Se sienten capaces de planificar y dirigir la economía. Les resulta peligroso y contraproducente que los medios de producción estén en codiciosas manos privadas, o que la sociedad rija sus transacciones por la oferta y la demanda, cuando deben ser gobernadas por burócratas omnipotentes que saben mejor que el mercado lo que debe producirse, el precio de los bienes y los servicios, o lo que es justo asignársele a cada cual.

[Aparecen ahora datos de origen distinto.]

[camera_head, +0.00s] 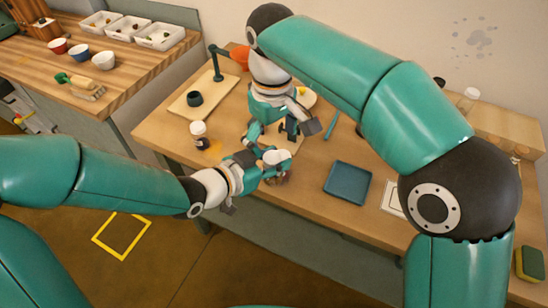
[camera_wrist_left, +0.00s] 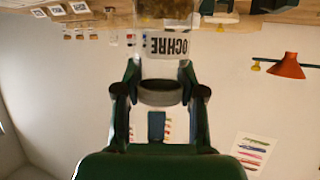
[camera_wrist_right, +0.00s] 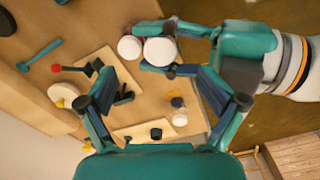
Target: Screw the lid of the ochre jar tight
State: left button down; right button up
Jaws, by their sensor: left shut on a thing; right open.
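The ochre jar shows upside down in the left wrist view, with its OCHRE label (camera_wrist_left: 166,47) and yellow-brown contents. My left gripper (camera_head: 275,160) is shut on the pale lid (camera_wrist_left: 163,93) at the jar's top. How fully the lid is seated cannot be told. In the head view the fingers mostly hide the jar. My right gripper (camera_head: 292,128) is open and empty, behind and above the left one. In the right wrist view a white round top (camera_wrist_right: 160,51) sits between the left fingers, away from my right fingertips (camera_wrist_right: 155,78).
A white-capped dark jar (camera_head: 198,132) stands left of the grippers. Behind it is a board (camera_head: 185,108) with a green stand. A blue tray (camera_head: 347,182) lies to the right. A second white round top (camera_wrist_right: 130,47) shows beside the left fingertips.

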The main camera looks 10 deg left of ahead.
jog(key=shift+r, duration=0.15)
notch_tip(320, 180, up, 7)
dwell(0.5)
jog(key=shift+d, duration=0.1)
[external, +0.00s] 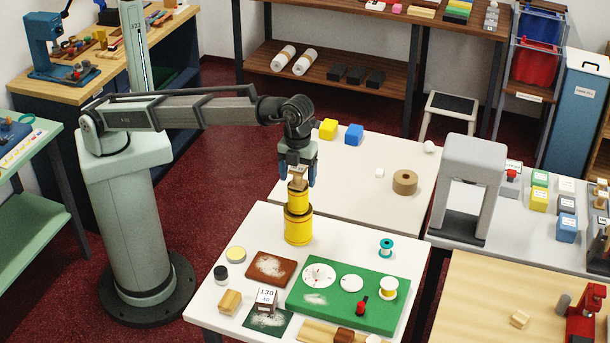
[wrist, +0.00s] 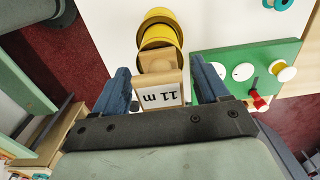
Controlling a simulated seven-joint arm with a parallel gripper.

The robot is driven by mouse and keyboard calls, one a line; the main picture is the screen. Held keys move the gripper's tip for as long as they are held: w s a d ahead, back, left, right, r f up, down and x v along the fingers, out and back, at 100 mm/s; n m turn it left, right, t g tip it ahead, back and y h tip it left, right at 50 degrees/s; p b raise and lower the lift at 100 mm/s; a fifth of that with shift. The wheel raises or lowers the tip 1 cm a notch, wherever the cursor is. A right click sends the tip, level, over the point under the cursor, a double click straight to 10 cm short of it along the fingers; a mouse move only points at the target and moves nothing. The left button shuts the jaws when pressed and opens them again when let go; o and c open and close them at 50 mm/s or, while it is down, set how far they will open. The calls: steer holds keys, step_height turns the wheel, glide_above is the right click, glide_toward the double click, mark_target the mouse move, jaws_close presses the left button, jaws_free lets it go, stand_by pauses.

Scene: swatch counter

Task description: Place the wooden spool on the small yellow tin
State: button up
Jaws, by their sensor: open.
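The wooden spool (external: 298,184), with a white label reading "11 m" in the wrist view (wrist: 160,93), stands upright on top of the small yellow tin (external: 298,201). It appears to rest on the tin's lid. The small tin stands on a larger yellow tin (external: 298,228) on the white table. In the wrist view the small tin (wrist: 160,38) shows just beyond the spool. My gripper (external: 298,176) is open above the stack. Its blue fingers are on either side of the spool, and gaps show between them and it in the wrist view (wrist: 160,78).
A green board (external: 340,312) with white discs, a red-handled tool and a yellow thread spool (external: 388,289) lies at front right. A brown pad (external: 270,268), small jars and a numbered block (external: 265,299) are in front. A teal spool (external: 386,247) stands right.

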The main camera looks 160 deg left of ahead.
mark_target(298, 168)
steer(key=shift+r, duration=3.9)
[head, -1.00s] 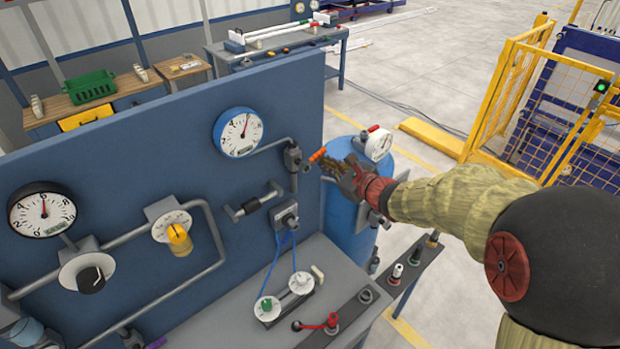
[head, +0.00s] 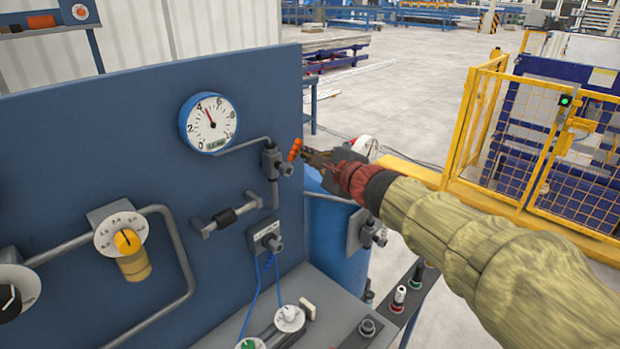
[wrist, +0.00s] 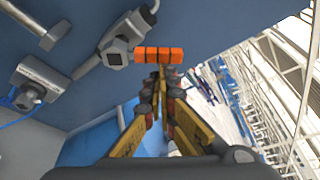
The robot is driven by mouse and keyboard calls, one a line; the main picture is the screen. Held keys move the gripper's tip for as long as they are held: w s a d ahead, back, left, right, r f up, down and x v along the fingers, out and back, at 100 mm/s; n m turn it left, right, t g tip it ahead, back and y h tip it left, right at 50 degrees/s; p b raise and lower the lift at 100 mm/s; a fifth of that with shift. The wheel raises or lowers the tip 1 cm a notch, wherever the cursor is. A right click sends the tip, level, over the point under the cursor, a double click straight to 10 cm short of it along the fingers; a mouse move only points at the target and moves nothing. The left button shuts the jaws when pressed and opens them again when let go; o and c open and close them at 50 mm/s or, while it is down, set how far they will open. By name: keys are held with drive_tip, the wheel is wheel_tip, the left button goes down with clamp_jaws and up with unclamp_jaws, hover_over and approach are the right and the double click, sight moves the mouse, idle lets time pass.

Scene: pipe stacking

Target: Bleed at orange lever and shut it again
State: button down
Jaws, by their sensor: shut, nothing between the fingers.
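The orange lever (head: 295,150) sits on a grey valve (head: 273,161) at the panel's right edge. In the head view it stands steeply; in the wrist view the lever (wrist: 158,55) sticks out to the right of its valve (wrist: 117,50). My gripper (head: 306,154) is shut and empty beside the lever. In the wrist view its fingertips (wrist: 160,75) lie close under the lever; I cannot tell whether they touch it. The blue-rimmed gauge (head: 210,122) is piped to this valve, and its red needle points near 4.
A yellow knob (head: 128,241) and a black handle (head: 226,216) are on the panel to the left. A blue tank (head: 335,228) stands behind and below my gripper. The bench (head: 335,290) carries small fittings. A yellow fence (head: 520,150) stands to the right.

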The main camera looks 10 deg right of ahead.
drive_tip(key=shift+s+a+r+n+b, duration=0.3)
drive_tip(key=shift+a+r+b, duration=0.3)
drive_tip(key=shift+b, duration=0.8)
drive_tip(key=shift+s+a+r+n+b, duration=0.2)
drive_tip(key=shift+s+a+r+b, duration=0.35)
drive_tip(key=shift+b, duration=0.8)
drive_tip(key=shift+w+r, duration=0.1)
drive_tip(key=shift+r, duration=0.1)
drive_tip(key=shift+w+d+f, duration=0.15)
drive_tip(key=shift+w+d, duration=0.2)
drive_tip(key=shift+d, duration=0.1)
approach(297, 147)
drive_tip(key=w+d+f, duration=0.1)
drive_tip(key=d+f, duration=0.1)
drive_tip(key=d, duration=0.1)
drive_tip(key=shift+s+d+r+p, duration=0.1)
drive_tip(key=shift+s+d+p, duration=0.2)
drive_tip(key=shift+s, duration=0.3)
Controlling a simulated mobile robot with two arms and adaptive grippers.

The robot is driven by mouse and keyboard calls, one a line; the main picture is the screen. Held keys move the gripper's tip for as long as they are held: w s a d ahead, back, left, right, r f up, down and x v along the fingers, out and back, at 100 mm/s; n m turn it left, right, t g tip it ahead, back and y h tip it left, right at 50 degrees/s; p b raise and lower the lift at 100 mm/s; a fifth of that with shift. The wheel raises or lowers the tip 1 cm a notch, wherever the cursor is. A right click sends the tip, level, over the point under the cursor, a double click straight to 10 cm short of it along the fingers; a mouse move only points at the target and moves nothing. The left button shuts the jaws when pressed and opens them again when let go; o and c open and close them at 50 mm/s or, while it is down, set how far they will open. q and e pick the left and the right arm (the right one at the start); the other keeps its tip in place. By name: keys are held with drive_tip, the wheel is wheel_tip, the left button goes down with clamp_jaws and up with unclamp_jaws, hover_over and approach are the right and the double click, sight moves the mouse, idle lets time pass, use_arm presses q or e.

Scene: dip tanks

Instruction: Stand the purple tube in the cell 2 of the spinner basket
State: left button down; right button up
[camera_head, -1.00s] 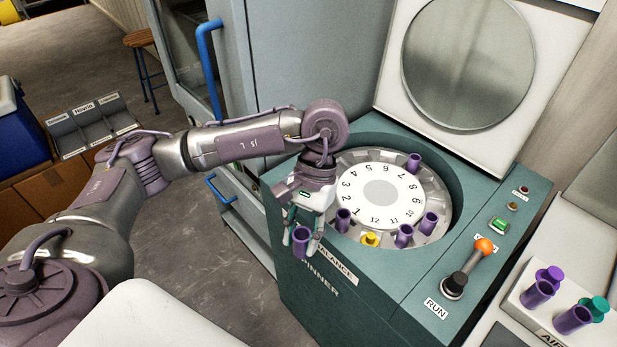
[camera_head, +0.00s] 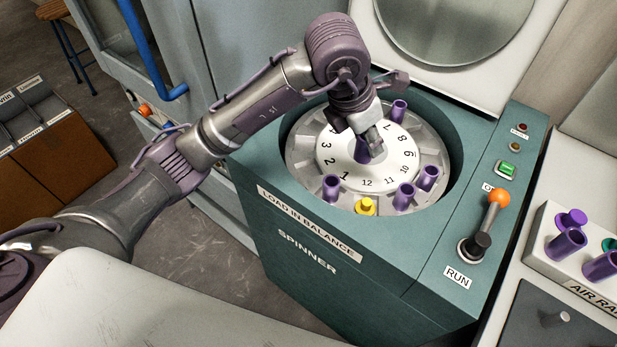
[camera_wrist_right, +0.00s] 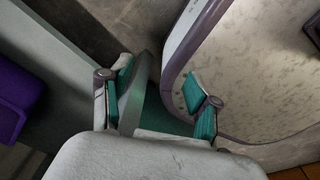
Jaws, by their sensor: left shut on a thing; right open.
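My left gripper (camera_head: 370,134) is shut on a purple tube (camera_head: 363,154) and holds it over the middle of the spinner basket (camera_head: 316,116). The gripper hides part of the tube and of the number dial. Cell 2 (camera_head: 309,169), at the basket's left by the number 2, looks empty. A purple tube (camera_head: 330,188) stands near number 1, and others stand at the right (camera_head: 427,178), front right (camera_head: 404,197) and back (camera_head: 399,110). A yellow-capped piece (camera_head: 366,206) sits near number 12. My right gripper (camera_wrist_right: 160,92) is open and empty in the right wrist view.
The spinner's lid (camera_head: 456,30) stands open behind the basket. The run lever (camera_head: 487,225) with its orange knob rises at the right. A rack (camera_head: 575,245) with purple tubes stands at the far right. The basket's rim is sunk in the spinner's round well.

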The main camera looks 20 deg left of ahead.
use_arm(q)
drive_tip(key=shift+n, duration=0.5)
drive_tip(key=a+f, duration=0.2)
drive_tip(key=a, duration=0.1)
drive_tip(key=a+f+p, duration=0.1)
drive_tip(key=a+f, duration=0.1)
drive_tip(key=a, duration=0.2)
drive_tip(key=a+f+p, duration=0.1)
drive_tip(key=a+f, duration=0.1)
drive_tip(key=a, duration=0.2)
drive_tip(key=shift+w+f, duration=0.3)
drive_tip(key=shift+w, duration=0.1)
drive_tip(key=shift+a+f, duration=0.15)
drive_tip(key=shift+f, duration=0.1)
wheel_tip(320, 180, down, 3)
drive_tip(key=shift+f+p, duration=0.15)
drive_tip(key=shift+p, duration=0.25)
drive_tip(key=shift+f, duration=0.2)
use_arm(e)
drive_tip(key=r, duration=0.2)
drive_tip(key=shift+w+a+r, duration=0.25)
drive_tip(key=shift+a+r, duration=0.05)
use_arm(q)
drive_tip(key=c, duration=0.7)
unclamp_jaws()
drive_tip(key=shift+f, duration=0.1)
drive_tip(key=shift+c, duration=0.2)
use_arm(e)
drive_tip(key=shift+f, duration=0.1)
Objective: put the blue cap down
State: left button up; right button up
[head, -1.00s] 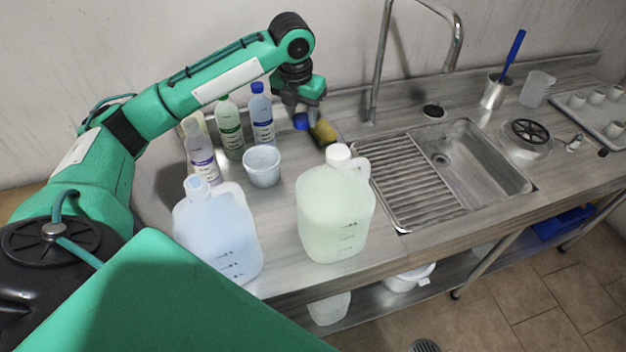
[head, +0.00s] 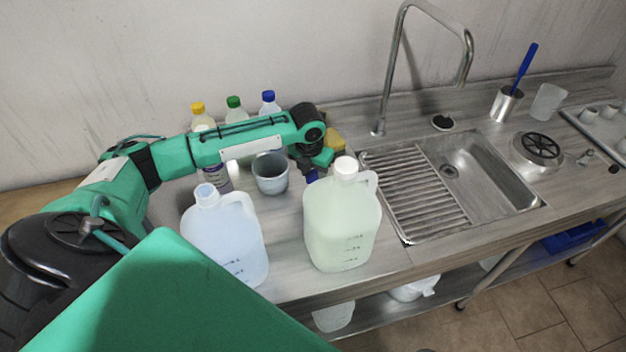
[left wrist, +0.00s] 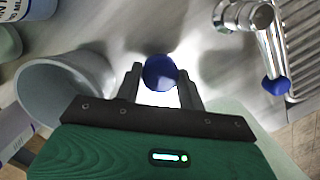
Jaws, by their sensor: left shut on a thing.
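The blue cap (left wrist: 160,72) is pinched between the two fingers of my left gripper (left wrist: 161,84) in the left wrist view. In the head view my left gripper (head: 313,167) reaches down between the grey cup and the pale green jug, and the cap (head: 312,177) shows dark blue at its fingers. The cap is over the counter; I cannot tell whether it touches the surface. My right gripper is not in view.
The grey cup (head: 270,176) stands left of the gripper, the pale green jug (head: 340,222) in front, a yellow sponge (head: 334,141) behind. A pale blue jug (head: 226,237) and several bottles stand left. The sink drainboard (head: 412,196) lies right.

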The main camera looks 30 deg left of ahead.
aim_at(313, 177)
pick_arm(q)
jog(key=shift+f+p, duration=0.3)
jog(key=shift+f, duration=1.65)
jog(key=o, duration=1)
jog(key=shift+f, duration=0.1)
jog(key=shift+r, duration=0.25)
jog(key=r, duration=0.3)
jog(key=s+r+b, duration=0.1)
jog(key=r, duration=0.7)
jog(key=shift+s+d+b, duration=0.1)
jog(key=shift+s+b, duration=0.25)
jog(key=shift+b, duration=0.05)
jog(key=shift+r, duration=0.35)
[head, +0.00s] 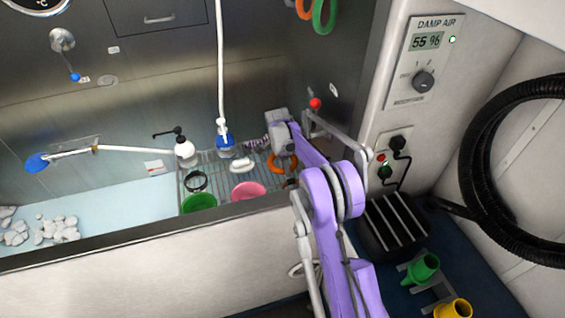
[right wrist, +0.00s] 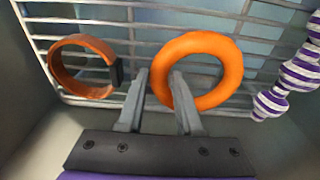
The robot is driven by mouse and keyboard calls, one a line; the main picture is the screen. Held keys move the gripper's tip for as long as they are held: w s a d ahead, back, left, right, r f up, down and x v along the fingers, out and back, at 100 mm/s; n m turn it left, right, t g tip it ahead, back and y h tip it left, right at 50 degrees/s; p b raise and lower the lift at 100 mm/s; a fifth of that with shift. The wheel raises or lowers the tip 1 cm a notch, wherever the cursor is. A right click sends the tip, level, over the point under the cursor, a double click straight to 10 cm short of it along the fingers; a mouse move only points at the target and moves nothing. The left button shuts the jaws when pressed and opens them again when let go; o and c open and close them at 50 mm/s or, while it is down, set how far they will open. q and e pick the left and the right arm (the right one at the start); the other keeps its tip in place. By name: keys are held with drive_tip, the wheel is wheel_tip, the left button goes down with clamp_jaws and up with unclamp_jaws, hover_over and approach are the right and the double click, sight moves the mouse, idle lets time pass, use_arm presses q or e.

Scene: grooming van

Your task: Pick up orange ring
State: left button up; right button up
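The orange ring (right wrist: 232,80) lies at the wire rack in the right wrist view. It shows partly behind my arm in the head view (head: 283,168). My right gripper (right wrist: 159,75) is open, its two fingers apart. The ring's left rim shows between the fingertips, and the right finger overlaps the ring's opening. I cannot tell whether either finger touches it. In the head view my right gripper (head: 281,147) is over the rack's right part, with its fingertips hard to make out. My left gripper is not in view.
The wire rack (right wrist: 150,32) also holds a brown collar (right wrist: 70,78) left of the fingers and a purple-white striped item (right wrist: 285,82) at right. In the head view a green bowl (head: 199,203) and pink bowl (head: 248,190) sit behind the tub's front wall (head: 150,262).

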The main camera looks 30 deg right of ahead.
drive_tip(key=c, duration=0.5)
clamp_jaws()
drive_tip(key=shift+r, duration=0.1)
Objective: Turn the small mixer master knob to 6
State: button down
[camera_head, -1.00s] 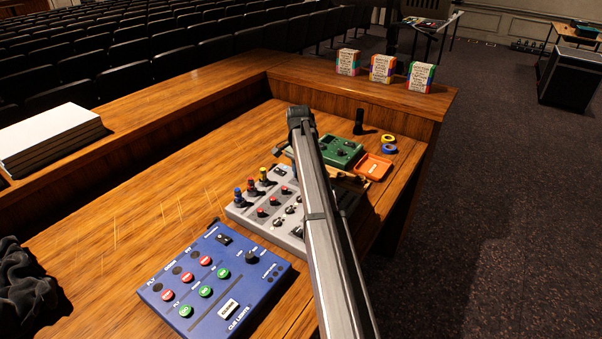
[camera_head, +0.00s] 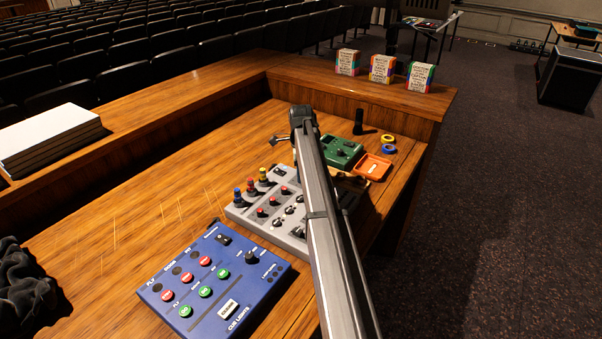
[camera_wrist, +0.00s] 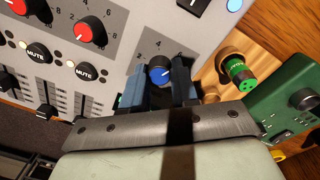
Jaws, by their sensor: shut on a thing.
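The small mixer (camera_head: 262,212) is a grey panel on the desk, partly hidden behind my arm in the head view. It also fills the upper left of the wrist view (camera_wrist: 120,50). A blue-capped knob (camera_wrist: 160,70) with a white pointer line and printed numbers around it sits near the mixer's edge. My gripper (camera_wrist: 160,82) is shut on this blue knob, one finger on each side. The pointer's exact number is hard to read. In the head view the gripper and knob are hidden by my arm.
Red-capped knobs (camera_wrist: 92,30), mute buttons (camera_wrist: 84,71) and faders share the mixer panel. A green box (camera_head: 340,151) and a green-ended connector (camera_wrist: 238,72) lie close by. A blue cue-light box (camera_head: 215,285) is in front, an orange tray (camera_head: 374,167) behind.

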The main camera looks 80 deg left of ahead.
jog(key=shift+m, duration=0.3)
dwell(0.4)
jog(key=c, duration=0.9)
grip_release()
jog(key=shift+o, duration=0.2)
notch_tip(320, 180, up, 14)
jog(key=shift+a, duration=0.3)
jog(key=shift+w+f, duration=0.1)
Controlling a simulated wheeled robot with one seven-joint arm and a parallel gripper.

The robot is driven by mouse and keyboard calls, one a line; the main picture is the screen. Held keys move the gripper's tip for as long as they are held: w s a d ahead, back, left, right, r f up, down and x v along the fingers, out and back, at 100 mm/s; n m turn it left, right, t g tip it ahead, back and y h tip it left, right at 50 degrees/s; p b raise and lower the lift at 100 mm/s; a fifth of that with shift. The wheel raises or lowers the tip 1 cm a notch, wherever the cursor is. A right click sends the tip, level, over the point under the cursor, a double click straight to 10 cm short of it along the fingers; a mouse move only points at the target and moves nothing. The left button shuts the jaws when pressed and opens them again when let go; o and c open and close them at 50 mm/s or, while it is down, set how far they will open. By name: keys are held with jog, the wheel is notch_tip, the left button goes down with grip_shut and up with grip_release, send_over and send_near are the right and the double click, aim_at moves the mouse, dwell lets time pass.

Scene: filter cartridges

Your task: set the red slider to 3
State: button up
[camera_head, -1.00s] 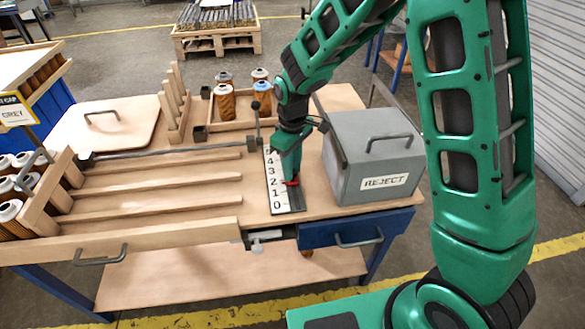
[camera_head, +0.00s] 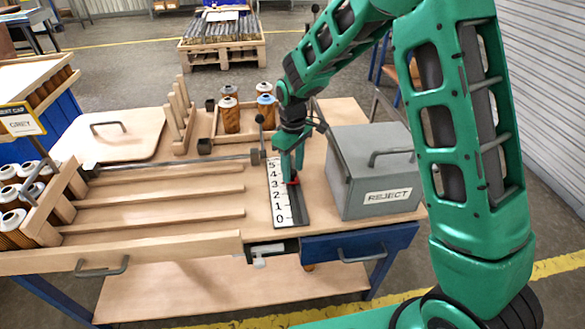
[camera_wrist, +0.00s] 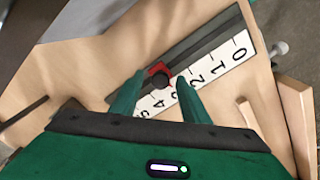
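The red slider (camera_wrist: 157,69) sits on the dark track of the scale board (camera_head: 300,213). Its dark knob is between my fingertips in the wrist view. The white strip (camera_wrist: 212,74) carries the numbers 0 to 5. The slider stands about level with the 3, which my right finger partly hides in the wrist view; I cannot tell the exact alignment. In the head view my gripper (camera_head: 292,178) points down at the track.
A grey REJECT box (camera_head: 365,190) stands right beside the scale. Wooden rails (camera_head: 150,197) and a metal rod (camera_head: 175,163) lie to the left. Filter cartridges (camera_head: 230,115) stand in a tray behind. A blue drawer (camera_head: 350,246) is below the table's front edge.

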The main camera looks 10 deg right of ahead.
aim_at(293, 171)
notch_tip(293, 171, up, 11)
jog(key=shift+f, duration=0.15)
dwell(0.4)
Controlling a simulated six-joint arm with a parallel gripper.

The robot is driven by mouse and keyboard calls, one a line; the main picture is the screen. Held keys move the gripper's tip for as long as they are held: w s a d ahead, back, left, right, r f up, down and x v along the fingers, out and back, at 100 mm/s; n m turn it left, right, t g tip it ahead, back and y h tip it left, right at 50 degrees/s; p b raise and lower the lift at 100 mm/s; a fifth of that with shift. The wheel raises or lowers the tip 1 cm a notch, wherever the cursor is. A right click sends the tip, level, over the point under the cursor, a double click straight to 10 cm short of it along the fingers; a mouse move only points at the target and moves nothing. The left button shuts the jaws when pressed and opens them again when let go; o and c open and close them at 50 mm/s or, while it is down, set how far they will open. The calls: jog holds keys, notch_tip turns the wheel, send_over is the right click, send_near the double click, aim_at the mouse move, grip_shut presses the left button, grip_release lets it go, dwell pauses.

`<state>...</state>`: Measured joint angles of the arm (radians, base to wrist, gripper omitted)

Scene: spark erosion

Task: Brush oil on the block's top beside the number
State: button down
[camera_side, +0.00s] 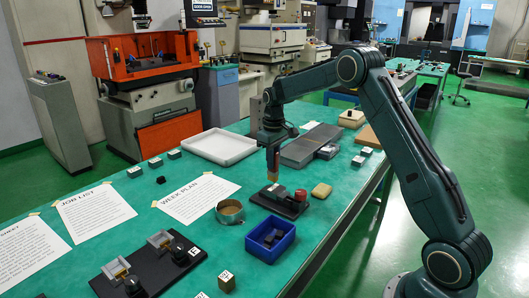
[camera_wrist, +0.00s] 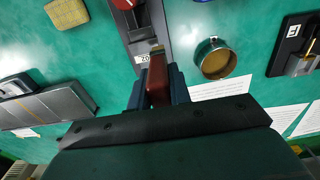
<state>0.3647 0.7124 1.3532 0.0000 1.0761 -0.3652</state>
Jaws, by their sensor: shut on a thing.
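My gripper (camera_side: 273,152) is shut on a brush with a red-brown handle (camera_wrist: 157,80). In the side view the brush (camera_side: 273,174) points down, its tip just above a dark fixture (camera_side: 265,199) with a red knob (camera_side: 300,195). In the wrist view the brush tip lies beside a pale label reading 20 (camera_wrist: 143,58), on a grey block (camera_wrist: 155,28). I cannot tell whether the bristles touch the block, and the brush and fingers hide part of it. A round tin (camera_side: 230,212) of brownish liquid stands nearby; it also shows in the wrist view (camera_wrist: 217,62).
A blue bin (camera_side: 270,240) stands in front of the fixture and a yellow sponge-like pad (camera_side: 321,190) lies to its right. A grey slab (camera_side: 311,146) and white tray (camera_side: 219,147) are behind. A black plate with clamps (camera_side: 147,272) is front left. Paper sheets lie at left.

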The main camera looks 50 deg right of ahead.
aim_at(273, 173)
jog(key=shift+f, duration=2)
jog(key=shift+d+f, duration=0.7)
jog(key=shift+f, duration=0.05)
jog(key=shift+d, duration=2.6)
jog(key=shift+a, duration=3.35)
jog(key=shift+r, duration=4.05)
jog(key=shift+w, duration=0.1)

La llegada al gobierno de los comunistas no es el principio de una nueva administración, sino el inicio (creen) de una era definitiva que le traerá la felicidad a la especie, aunque en el camino se produzcan numerosas víctimas y ocurran percances tan sangrientos como inevitables. Más de cien millones murieron violentamente durante la fallida creación de las sociedades marxistas-leninistas, según la luctuosa contabilidad de El libro negro del comunismo.
Ese tipo de gobierno es el que preconiza Unidos Podemos. El que fracasó en la URSS y sus satélites, se desvanece cruel y lentamente en Cuba, se mantiene en Corea del Norte a sangre y fuego, se intenta en Venezuela contra todo vestigio de sentido común y se convirtió en fascismo capitalista en China y Vietnam.
Ése es el modelo de Estado en el que creen Pablo Iglesias y Alberto Garzón. Son orgullosamente comunistas aunque, en un alarde de oportunismo leninista, profundamente inmoral, Iglesias se declare socialdemócrata. Cualquier ardid es legítimo con tal de privar del poder a los enemigos de la burguesía e iniciar la revolución. Ya habrá tiempo de explicar que las caretas y los disfraces son necesarios. En política, según los comunistas, el sistema bien vale una misa.